◆ **Directions**: Records follow. Select each line holding "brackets".

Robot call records
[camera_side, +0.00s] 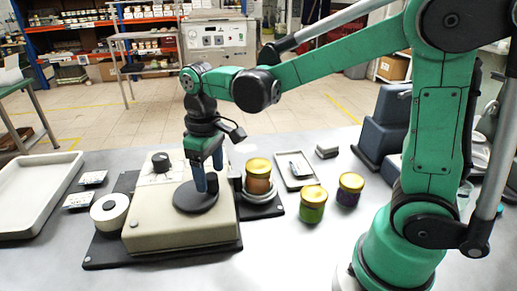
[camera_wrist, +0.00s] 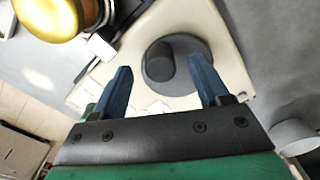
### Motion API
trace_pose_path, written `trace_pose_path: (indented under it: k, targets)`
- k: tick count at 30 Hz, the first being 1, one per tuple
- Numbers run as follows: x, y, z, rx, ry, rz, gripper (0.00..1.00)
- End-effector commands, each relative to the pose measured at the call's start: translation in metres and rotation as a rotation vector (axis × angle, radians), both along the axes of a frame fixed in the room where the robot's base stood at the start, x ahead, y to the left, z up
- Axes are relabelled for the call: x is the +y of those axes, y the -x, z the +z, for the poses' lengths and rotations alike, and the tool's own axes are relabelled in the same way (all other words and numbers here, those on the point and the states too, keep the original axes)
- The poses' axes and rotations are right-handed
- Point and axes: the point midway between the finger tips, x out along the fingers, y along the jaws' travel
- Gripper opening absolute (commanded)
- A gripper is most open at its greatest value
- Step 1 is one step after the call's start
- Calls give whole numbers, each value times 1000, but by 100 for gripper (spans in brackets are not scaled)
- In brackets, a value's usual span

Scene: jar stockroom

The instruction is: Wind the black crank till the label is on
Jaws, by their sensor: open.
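The cream labelling machine (camera_side: 165,232) stands on a dark base plate. On its top is the black crank (camera_side: 188,203), a round disc; the wrist view shows the crank (camera_wrist: 185,47) with an upright round handle (camera_wrist: 160,62). My gripper (camera_side: 205,190) points down over the crank. In the wrist view my gripper (camera_wrist: 163,85) is open, its blue fingers on either side of the handle; I cannot tell whether they touch it. A gold-lidded jar (camera_side: 258,178) with orange-brown contents stands at the machine's right side; its lid (camera_wrist: 65,12) shows at the wrist view's top left. No label is discernible on it.
A black knob (camera_side: 160,161) sits at the machine's back, a white roll (camera_side: 97,210) at its left. A green jar (camera_side: 313,210) and a purple jar (camera_side: 349,196) stand to the right. A small tray (camera_side: 306,180) lies behind them. A large pale tray (camera_side: 30,205) is far left.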

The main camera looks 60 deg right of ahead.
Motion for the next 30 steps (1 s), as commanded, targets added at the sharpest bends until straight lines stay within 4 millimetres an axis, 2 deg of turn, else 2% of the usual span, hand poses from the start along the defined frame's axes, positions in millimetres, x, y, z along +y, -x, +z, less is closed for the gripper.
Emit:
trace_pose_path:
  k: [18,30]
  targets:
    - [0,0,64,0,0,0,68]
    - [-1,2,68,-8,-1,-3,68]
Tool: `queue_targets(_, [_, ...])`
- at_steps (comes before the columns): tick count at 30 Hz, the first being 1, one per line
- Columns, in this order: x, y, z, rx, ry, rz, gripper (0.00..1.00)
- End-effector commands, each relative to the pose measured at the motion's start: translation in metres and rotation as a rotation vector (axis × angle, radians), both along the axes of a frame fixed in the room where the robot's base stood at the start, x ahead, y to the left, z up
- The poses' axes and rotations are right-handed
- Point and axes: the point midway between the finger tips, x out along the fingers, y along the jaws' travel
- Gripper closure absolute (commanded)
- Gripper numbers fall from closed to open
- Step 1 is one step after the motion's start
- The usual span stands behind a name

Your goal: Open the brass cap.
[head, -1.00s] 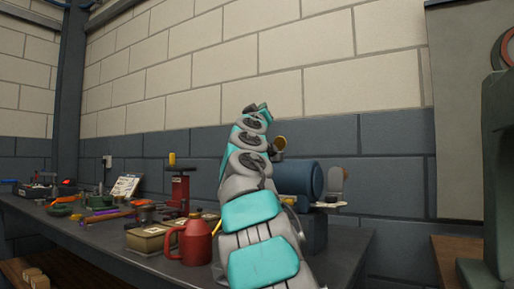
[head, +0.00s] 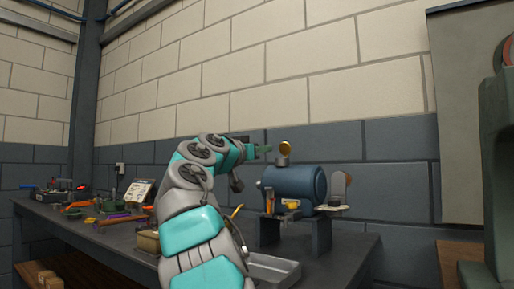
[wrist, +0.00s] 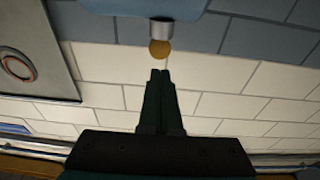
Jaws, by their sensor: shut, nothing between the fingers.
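The brass cap (head: 285,147) shows as a round gold disc above a short grey neck (head: 282,160) on top of a blue cylindrical casing (head: 300,184). I cannot tell how the cap is joined to the neck. My gripper (head: 266,149) is just left of the cap at about its height, with a small gap between. In the wrist view, upside down, the dark green fingers (wrist: 160,74) are together and empty, pointing toward the cap (wrist: 160,49). The cap and fingertips look apart there. The blue casing (wrist: 130,6) is cut off at the top edge.
The casing rests on a dark stand (head: 321,234) on the grey workbench (head: 345,262). A metal tray (head: 272,268) lies in front. A small shelf with a rounded tan piece (head: 338,184) is to the right. Tools and an upright card (head: 139,192) are farther left.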

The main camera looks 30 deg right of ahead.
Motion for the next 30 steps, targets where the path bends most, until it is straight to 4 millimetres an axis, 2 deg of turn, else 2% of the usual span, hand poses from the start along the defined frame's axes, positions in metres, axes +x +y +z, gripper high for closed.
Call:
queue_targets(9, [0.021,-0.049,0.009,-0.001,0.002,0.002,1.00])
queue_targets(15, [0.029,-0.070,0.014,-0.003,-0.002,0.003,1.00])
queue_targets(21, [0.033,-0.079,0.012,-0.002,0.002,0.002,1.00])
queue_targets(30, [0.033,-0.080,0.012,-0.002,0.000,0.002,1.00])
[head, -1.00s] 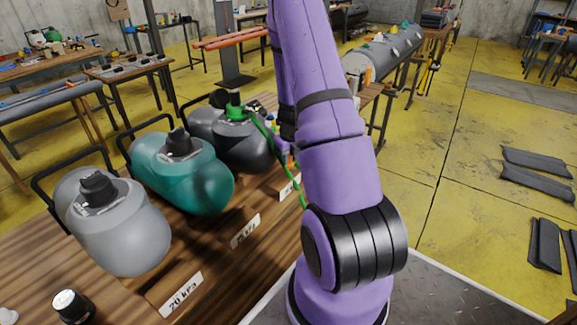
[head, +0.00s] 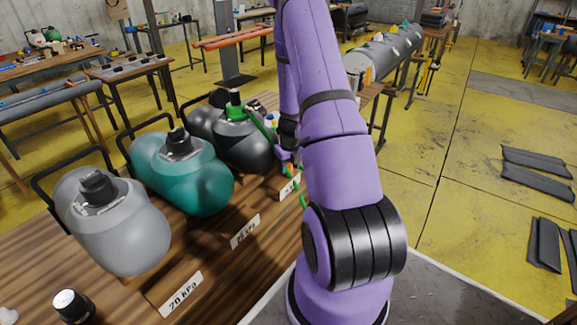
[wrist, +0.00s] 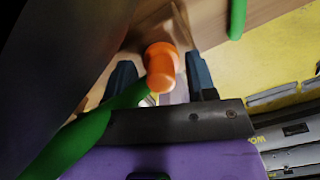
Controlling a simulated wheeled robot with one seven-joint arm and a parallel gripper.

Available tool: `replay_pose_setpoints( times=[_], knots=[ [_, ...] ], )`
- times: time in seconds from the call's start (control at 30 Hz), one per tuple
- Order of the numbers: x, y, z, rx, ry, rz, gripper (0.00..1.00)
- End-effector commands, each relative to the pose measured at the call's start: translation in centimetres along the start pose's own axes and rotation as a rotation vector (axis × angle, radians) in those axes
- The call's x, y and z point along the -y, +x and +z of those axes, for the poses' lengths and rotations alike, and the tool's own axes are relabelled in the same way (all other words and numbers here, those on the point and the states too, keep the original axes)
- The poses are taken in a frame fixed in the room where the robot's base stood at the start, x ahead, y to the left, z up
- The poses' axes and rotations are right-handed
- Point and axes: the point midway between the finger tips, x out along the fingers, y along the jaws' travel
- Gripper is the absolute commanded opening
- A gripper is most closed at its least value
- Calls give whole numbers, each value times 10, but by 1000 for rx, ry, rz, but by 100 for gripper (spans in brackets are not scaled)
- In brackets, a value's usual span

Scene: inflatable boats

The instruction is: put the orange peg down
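The orange peg (wrist: 160,66) shows in the wrist view as a short cylinder with a wider rounded end. It lies between the two blue-grey fingers of my gripper (wrist: 163,78). The fingers stand apart, with a gap on each side of the peg. A green hose (wrist: 75,140) reaches up to the peg's lower left; whether they are joined is unclear. In the head view a small orange spot, likely the peg (head: 290,171), shows beside my gripper (head: 286,160), low near the right black pump's label block. My purple arm hides part of this area.
Grey (head: 115,225), teal (head: 185,172) and black (head: 238,140) pumps stand in a row on the wooden bench (head: 60,265). Labelled wooden blocks (head: 245,232) stand in front of them. The green hose (head: 260,128) runs from the black pump toward my gripper.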

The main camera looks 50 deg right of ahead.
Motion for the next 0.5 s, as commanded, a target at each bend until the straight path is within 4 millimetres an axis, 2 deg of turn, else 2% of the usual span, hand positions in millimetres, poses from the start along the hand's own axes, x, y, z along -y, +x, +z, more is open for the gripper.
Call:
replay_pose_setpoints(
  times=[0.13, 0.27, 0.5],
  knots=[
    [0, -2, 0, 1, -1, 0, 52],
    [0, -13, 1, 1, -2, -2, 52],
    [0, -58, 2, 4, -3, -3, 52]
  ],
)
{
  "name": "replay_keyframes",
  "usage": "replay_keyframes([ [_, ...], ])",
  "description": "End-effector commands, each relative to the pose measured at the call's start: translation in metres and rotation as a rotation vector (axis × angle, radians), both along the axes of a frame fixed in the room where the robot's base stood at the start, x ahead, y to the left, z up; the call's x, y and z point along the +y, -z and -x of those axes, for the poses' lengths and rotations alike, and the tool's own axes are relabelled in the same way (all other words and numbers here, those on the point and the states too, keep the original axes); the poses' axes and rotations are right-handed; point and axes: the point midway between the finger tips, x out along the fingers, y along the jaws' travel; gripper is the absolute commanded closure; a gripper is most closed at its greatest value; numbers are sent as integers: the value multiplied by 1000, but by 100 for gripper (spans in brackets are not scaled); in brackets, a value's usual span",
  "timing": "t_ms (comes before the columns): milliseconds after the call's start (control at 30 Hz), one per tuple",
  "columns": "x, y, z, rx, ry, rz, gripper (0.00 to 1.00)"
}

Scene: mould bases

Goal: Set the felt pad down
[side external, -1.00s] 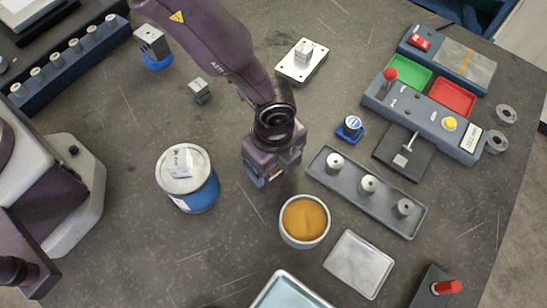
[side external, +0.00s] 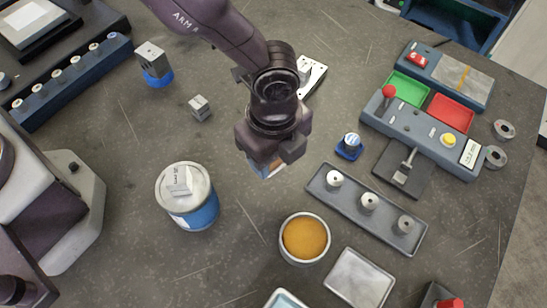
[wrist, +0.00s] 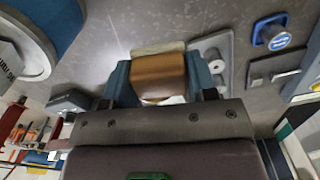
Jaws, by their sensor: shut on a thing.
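My gripper (side external: 266,165) hangs over the bare grey worktop, between the blue tin and the grey tray of metal cylinders. In the wrist view its two blue-grey fingers (wrist: 159,85) are shut on the felt pad (wrist: 158,72), a brown block with a pale cream edge at its far end. In the side view the pad is mostly hidden by the fingers, with only a little brown showing. The pad seems clear of the worktop, but its height is hard to tell.
A blue tin (side external: 200,213) stands left of my gripper. A bowl of orange stuff (side external: 305,238) is below right, near a tray of cylinders (side external: 386,222) and a blue stamp-like piece (side external: 349,146). A small metal block (side external: 199,107) lies upper left. Bare worktop lies between.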

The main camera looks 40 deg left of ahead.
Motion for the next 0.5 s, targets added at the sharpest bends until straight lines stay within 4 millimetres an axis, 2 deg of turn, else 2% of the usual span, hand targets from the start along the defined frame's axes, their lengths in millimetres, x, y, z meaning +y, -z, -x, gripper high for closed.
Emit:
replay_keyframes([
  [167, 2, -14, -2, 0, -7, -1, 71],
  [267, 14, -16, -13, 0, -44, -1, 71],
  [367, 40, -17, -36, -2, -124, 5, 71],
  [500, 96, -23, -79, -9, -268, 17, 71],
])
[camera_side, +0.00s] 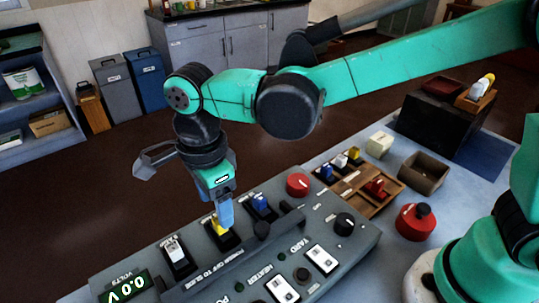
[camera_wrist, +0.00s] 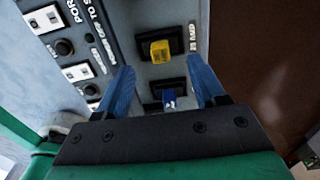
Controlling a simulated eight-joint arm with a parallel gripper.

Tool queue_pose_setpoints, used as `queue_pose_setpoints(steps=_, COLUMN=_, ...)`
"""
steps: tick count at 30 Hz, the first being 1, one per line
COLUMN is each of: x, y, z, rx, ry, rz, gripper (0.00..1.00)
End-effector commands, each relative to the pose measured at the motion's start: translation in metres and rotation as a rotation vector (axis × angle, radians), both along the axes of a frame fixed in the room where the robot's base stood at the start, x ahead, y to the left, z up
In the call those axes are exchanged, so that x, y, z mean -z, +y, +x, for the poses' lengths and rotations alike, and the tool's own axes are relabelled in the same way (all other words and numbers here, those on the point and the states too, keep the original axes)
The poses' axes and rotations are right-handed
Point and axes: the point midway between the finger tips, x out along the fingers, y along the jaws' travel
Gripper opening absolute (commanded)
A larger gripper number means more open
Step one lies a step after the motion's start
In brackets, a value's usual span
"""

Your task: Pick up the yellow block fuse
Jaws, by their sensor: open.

◆ **Task answer**:
- Calls give whole numbers, each value times 1000, but by 100 for gripper (spans in brackets are not scaled)
- In brackets, a value's usual span
- Calls give whole numbers, each value times 10, but by 1000 for rx, ry, rz, but by 100 for gripper (spans in brackets are not scaled)
- In brackets, a value's usual span
  "description": "End-effector commands, each relative to the pose measured at the call's start: translation in metres and rotation as a rotation vector (axis × angle, radians), both along the axes of a frame fixed in the room where the robot's base stood at the start, x ahead, y to the left, z up; the call's x, y and z point along the +y, -z and -x of those axes, for the poses' lengths and rotations alike, and the tool's own axes are relabelled in the same way (all other words and numbers here, those on the point and the states too, keep the original axes); the poses' axes and rotations are right-handed; point and axes: the point midway between the finger tips, x out along the fingers, y along the jaws' travel; gripper is the absolute commanded closure; a gripper is most closed at its greatest value; numbers are sent as integers: the value multiplied by 1000, but by 100 for gripper (spans in brackets are not scaled); in brackets, a value's usual span",
In brackets, a value's usual span

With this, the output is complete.